By MDBayNews Staff
The public sign-up window to testify on House Bill 459, the Local School Board Protection Act, has closed—but the debate it raises is far from over. The bill, which will be heard by the Maryland House Ways and Means Committee on Wednesday at 2 PM, goes to the heart of a long-running tension in Maryland education policy: who ultimately governs local schools—locally elected boards or state-level appointees.
HB 459 would recalibrate how appeals of local school board decisions are handled by the State Board of Education, aiming to give local boards a fairer, more balanced playing field when their decisions are challenged. Supporters argue it’s a common-sense guardrail for local governance. Critics worry it limits state oversight. The question for Marylanders is whether accountability is best preserved by centralization—or by empowering local decision-makers closer to families and taxpayers.
What HB 459 Does
Under current law, decisions made by local school boards can be appealed to the State Board of Education, which has broad authority to overturn them. HB 459 narrows and clarifies that review, emphasizing deference to local boards unless there is a clear legal or procedural error.
In practical terms, the bill:
- Reinforces local control over education decisions.
- Reduces the likelihood that politically appointed bodies override locally elected officials.
- Seeks more predictability and fairness in the appeals process.
For center-right voters who value subsidiarity—decisions made at the lowest effective level—this is a familiar principle applied to education governance.
Why Supporters Say It’s Needed
Across Maryland, school boards are increasingly caught between vocal interest groups, state mandates, and parents who feel unheard. When state-level appeals can quickly undo local decisions, accountability blurs. Who should voters hold responsible—their school board or the state?
HB 459 restores a clearer chain of responsibility. If a local board gets it wrong, voters can replace its members. That accountability weakens when authority migrates upward to entities voters cannot directly remove.

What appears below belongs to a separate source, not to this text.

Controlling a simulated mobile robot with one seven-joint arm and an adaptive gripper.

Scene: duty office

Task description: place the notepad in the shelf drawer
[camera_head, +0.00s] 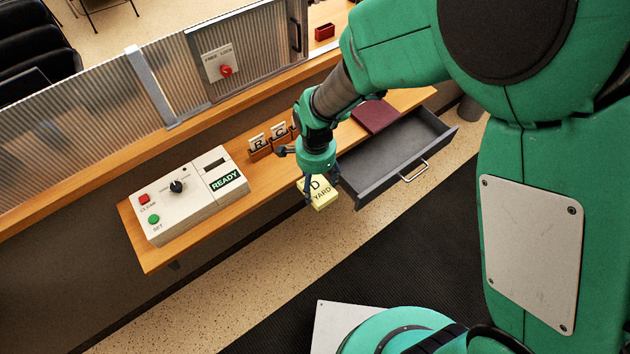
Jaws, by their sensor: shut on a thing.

Testimony Is Closed—But Support Is Not

While the official sign-up to testify has ended, constituents can still make their voices heard:
- Contact your delegate and state senator directly to express support for HB 459.
- Submit written comments to the committee members, even after the hearing, for the record.
- Engage locally—school boards, parent groups, and civic organizations are still shaping the narrative around this bill.
Legislators pay attention to sustained, thoughtful feedback—especially when it comes from voters in their districts.
The Bigger Picture
HB 459 isn’t just about procedure. It reflects a broader debate playing out nationwide: whether education policy should be driven from state capitals or shaped by local communities. Maryland has trended toward centralization in recent years. This bill represents a modest but meaningful push in the opposite direction.
Even if you missed the testimony window, the legislative process is ongoing. HB 459 will rise or fall not just on one hearing, but on whether lawmakers believe Marylanders want more local accountability—or more top-down control.
For many center-right readers, the answer is clear.